[Given problem] Produce the listing below again, exactly as shown.

[Supplied data]
_ _ _ _

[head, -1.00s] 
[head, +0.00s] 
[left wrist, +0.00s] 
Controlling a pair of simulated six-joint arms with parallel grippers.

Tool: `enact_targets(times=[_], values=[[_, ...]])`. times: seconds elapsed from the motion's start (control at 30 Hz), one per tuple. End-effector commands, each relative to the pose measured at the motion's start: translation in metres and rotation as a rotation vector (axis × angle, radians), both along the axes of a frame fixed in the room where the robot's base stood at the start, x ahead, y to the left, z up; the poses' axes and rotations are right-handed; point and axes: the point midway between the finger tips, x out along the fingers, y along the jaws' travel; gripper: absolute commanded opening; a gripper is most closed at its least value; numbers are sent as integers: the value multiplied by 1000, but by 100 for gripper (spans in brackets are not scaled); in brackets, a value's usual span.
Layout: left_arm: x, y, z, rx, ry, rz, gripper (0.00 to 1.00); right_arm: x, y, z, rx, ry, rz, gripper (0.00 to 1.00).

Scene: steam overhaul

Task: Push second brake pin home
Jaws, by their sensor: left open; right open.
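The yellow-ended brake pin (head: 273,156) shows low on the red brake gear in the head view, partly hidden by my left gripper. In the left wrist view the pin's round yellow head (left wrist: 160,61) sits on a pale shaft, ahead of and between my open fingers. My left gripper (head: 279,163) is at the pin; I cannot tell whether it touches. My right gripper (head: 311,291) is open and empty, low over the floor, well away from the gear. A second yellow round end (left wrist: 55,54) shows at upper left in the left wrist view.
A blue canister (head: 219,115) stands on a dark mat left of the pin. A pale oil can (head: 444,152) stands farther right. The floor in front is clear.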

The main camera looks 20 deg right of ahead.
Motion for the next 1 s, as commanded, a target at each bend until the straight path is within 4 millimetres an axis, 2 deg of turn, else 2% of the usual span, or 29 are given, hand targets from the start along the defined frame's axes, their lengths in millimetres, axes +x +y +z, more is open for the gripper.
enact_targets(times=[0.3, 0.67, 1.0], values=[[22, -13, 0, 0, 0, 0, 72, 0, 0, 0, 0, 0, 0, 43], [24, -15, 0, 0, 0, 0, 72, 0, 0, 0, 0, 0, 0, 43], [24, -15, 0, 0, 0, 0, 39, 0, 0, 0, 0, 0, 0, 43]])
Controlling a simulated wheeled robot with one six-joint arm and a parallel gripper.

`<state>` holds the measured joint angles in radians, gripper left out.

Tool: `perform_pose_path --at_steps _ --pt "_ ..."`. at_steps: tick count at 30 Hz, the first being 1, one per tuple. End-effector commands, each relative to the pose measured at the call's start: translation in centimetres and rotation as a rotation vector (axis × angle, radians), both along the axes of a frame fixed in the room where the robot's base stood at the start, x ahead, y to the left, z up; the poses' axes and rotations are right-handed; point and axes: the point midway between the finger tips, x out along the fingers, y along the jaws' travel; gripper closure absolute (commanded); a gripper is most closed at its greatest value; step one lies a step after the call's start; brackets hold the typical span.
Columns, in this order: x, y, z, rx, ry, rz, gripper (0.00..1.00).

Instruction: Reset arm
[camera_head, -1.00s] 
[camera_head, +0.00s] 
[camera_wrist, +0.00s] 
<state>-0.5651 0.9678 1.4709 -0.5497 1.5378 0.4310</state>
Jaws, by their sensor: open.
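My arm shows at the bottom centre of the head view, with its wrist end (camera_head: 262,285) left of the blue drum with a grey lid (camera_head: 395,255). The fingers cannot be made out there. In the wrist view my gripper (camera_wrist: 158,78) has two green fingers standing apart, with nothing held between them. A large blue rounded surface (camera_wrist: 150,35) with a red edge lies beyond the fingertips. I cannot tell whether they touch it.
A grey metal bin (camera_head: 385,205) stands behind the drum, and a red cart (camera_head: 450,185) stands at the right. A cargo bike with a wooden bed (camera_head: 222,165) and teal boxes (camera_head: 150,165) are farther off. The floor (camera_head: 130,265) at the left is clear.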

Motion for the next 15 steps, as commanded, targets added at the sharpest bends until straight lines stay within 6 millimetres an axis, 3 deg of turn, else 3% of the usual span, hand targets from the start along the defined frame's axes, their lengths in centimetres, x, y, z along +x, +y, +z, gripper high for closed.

_ _ _ _

[Final result]
[head, -1.00s] 
[head, +0.00s] 
[left wrist, +0.00s] 
Controlling a pair of simulated six-joint arms with parallel grippers.

Tool: `enact_targets(times=[_], values=[[_, ...]])`. times: seconds elapsed from the motion's start (control at 30 Hz), one per tuple. End-effector commands, each relative to the pose measured at the motion's start: translation in metres and rotation as a rotation vector (axis × angle, radians), both along the axes of a frame fixed in the room where the robot's base stood at the start, x ahead, y to the left, z up; the poses' axes and rotations are right-handed; point and axes: the point midway between the finger tips, x out along the fingers, y along the jaws' travel; gripper: absolute commanded opening; a gripper is most closed at its least value; numbers are sent as integers: the value multiplied by 1000, but by 100 for gripper (spans in brackets are not scaled); in brackets, a value's usual span.
Layout: left_arm: x, y, z, rx, ry, rz, gripper (0.00 to 1.00); right_arm: x, y, z, rx, ry, rz, gripper (0.00 to 1.00).

Scene: steam overhaul

Task: Push second brake pin home
Jaws, by their sensor: left open; right open.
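The yellow-ended brake pin (head: 273,156) shows low on the red brake gear in the head view, partly hidden by my left gripper. In the left wrist view the pin's round yellow head (left wrist: 160,61) sits on a pale shaft, ahead of and between my open fingers. My left gripper (head: 279,163) is at the pin; I cannot tell whether it touches. My right gripper (head: 311,291) is open and empty, low over the floor, well away from the gear. A second yellow round end (left wrist: 55,54) shows at upper left in the left wrist view.
A blue canister (head: 219,115) stands on a dark mat left of the pin. A pale oil can (head: 444,152) stands farther right. The floor in front is clear.

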The main camera looks 20 deg right of ahead.
Motion for the next 1 s, as commanded, a target at each bend until the straight path is within 4 millimetres an axis, 2 deg of turn, else 2% of the usual span, or 29 are given, hand targets from the start along the defined frame's axes, their lengths in millimetres, axes +x +y +z, more is open for the gripper.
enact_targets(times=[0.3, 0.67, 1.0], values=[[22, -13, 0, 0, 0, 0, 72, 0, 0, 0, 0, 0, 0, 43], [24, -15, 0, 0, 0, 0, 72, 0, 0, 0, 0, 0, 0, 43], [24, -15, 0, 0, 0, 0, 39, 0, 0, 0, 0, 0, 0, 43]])
Controlling a simulated wheeled robot with one six-joint arm and a parallel gripper.

`<state>` holds the measured joint angles in radians, gripper left out.

Tool: `perform_pose_path --at_steps _ --pt "_ ..."`. at_steps: tick count at 30 Hz, the first being 1, one per tuple. End-effector commands, each relative to the pose measured at the call's start: translation in centimetres and rotation as a rotation vector (axis × angle, radians), both along the axes of a frame fixed in the room where the robot's base stood at the start, x ahead, y to the left, z up; the poses' axes and rotations are right-handed; point and axes: the point midway between the finger tips, x out along the fingers, y along the jaws' travel; gripper closure absolute (commanded); a gripper is most closed at its greatest value; step one lies a step after the call's start; brackets hold the typical span.
Columns, in this order: x, y, z, rx, ry, rz, gripper (0.00..1.00).

Instruction: Reset arm
[camera_head, -1.00s] 
[camera_head, +0.00s] 
[camera_wrist, +0.00s] 
<state>-0.5651 0.9678 1.4709 -0.5497 1.5378 0.4310</state>
Jaws, by their sensor: open.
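My arm shows at the bottom centre of the head view, with its wrist end (camera_head: 262,285) left of the blue drum with a grey lid (camera_head: 395,255). The fingers cannot be made out there. In the wrist view my gripper (camera_wrist: 158,78) has two green fingers standing apart, with nothing held between them. A large blue rounded surface (camera_wrist: 150,35) with a red edge lies beyond the fingertips. I cannot tell whether they touch it.
A grey metal bin (camera_head: 385,205) stands behind the drum, and a red cart (camera_head: 450,185) stands at the right. A cargo bike with a wooden bed (camera_head: 222,165) and teal boxes (camera_head: 150,165) are farther off. The floor (camera_head: 130,265) at the left is clear.

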Motion for the next 15 steps, as commanded, targets added at the sharpest bends until straight lines stay within 6 millimetres an axis, 3 deg of turn, else 3% of the usual span, hand targets from the start along the defined frame's axes, their lengths in centimetres, x, y, z along +x, +y, +z, gripper high for closed.

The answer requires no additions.